31/05/2022 0 Comments
EMOTIONAL CHAIN REACTION!
We all do it: make a small gaff at a Zoom meeting or gathering or party and – HORROR OF HORRORS!
All I can see is that everyone here is laughing at me, thinking: “Look at that stupid, thick fool!”
Emotions instantly go nuclear. I want to hit myself, beat my head against a wall! Shame, rage against myself for being so stupid stupid STUPID!
Everything that went before, everything after is just a fog. All that exists is the feeling of being peeled back to a core of shame and worthlessness.
SO WHAT ACTUALLY HAPPENED?
My thinking has shrunk to a dense micro-dot of shame. All I can think of is what they are all thinking about me! My mind has created a nightmare fantasy in which everyone else in the place is riveted to my deficient behaviour. I’m permitting them no separate reality other than the reality I have projected on to then.
And what a sour, unkind reality that is; a reality where everyone else is indulging in mean, hurtful thoughts about ME, everyone sniggering into their sleeves at my stupid, pathetic mistake.
FROM WHAT DARK CORNER OF THE MIND DOES THIS DRAMA ARISE?
This reaction can usually be traced back to an early childhood incident: Mother/significant other says, acts, or reacts with impatience, frustration, anger just as the infant you is crying out for affirmation, love, comfort.
Infant isn’t yet able to reason that there’s mother/other having a hissy fit. Infant experiences deep existential despair: “ I’m not worth loving. I am REJECTABLE.”
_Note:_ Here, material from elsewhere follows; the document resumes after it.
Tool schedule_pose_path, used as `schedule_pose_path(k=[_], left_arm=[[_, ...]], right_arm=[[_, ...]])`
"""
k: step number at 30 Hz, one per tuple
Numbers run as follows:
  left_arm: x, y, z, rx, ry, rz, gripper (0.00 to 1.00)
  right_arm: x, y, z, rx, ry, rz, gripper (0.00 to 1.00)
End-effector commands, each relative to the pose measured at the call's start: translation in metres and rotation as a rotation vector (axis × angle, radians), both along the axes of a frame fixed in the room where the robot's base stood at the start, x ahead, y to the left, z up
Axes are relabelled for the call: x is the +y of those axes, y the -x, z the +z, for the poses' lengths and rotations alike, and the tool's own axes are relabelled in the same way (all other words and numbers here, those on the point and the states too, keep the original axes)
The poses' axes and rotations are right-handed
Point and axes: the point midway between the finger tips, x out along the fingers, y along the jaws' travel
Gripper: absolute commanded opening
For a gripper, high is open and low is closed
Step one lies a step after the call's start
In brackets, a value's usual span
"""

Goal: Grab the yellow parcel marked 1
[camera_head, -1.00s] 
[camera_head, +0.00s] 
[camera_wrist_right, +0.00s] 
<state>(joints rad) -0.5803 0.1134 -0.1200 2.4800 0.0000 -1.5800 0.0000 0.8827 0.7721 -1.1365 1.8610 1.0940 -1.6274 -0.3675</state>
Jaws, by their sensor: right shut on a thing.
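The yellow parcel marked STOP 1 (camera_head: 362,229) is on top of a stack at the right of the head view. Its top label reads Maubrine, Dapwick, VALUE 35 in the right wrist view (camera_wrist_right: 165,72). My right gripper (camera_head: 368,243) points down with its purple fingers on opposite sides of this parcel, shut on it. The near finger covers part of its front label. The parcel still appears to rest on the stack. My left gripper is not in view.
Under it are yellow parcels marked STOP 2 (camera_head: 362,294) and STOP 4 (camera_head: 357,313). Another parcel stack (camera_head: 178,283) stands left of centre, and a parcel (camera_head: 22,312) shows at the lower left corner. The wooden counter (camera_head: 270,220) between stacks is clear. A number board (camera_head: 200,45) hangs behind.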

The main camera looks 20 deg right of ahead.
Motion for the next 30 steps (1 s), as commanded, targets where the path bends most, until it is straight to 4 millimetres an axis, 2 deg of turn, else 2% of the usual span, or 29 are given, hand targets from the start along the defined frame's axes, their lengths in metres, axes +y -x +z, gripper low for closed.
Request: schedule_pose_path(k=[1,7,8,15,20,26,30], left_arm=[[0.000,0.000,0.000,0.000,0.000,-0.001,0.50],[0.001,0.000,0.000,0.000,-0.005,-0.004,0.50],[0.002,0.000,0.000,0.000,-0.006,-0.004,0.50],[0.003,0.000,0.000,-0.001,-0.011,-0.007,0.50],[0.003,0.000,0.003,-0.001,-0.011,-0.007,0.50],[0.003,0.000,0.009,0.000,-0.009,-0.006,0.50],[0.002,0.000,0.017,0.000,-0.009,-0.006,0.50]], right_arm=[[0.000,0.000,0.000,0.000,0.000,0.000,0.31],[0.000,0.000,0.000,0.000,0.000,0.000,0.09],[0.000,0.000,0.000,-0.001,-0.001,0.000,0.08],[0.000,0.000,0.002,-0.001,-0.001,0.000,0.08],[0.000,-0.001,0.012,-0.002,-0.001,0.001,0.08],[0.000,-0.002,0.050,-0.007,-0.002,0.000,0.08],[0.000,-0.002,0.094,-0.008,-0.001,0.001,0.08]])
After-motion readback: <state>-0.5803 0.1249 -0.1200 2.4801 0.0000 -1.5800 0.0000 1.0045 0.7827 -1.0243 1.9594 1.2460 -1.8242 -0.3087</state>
THE OVERWHELMING EMOTION IS: “I AM REJECTABLE!”
And because this kind of event is usually pre-verbal, with no possible way of expressing or rationalising it, the experience is an all-encompassing, deadly emotion.
The event passes. Then later a teacher or peer makes a sarcastic or disparaging comment.
REACTING IN THE PRESENT WITH EMOTIONS FROM YOUR PAST
This triggers the early infant emotion, and now you react to this incident in the present with the same paralysing negative emotion that you experienced back at the very beginning.
EMOTIONAL CHAIN REACTION
Now, anytime you say the ‘wrong’ thing, or do something out of place, or your comment receive a blanking response, the emotions instantly ping to that First Event.
This causes a Chain Reaction, in which the mind collects all the negative energy from every similar experience, then implodes in that devastating self-rejecting shame storm that most of us are familiar with.
There’s no curing this in any conventional sense. However, simply shifting from total IDENTITY with the problem feeling, to OBSERVING it as an interesting psychological phenomenon, can loosen your conviction of being at the centre of a disaster.
IF I CAN SEE IT, I CAN’T BE IT
The most useful phrase for managing Chain Reaction emotions is: ‘THERE IT IS AGAIN’.
Saying this little statement puts you into OBSERVER mode: there IT is. Not me.
THE MIND IS INCAPABLE OF OBSERVING AN EMOTION AND FULLY EXPERIENCING IT AT THE SAME TIME
The wonderful thing about becoming the observer of your emotions is that the mind is incapable of observing an emotion and fully experiencing the emotion at the same time’
THERE IT IS AGAIN!
There IT is again! Ho hum, just another one of those old, un-useful emotions from the past acting out in the present.
It doesn’t get rid of the emotion, but it really does loosen your conviction of its reality, allowing the drama to drain away so you can regain a reasonable perspective on the situation, and allow all those other people to lose the circus villain caricature you had projected onto them, so they are free to emerge into their ordinary, un-dramatic selves.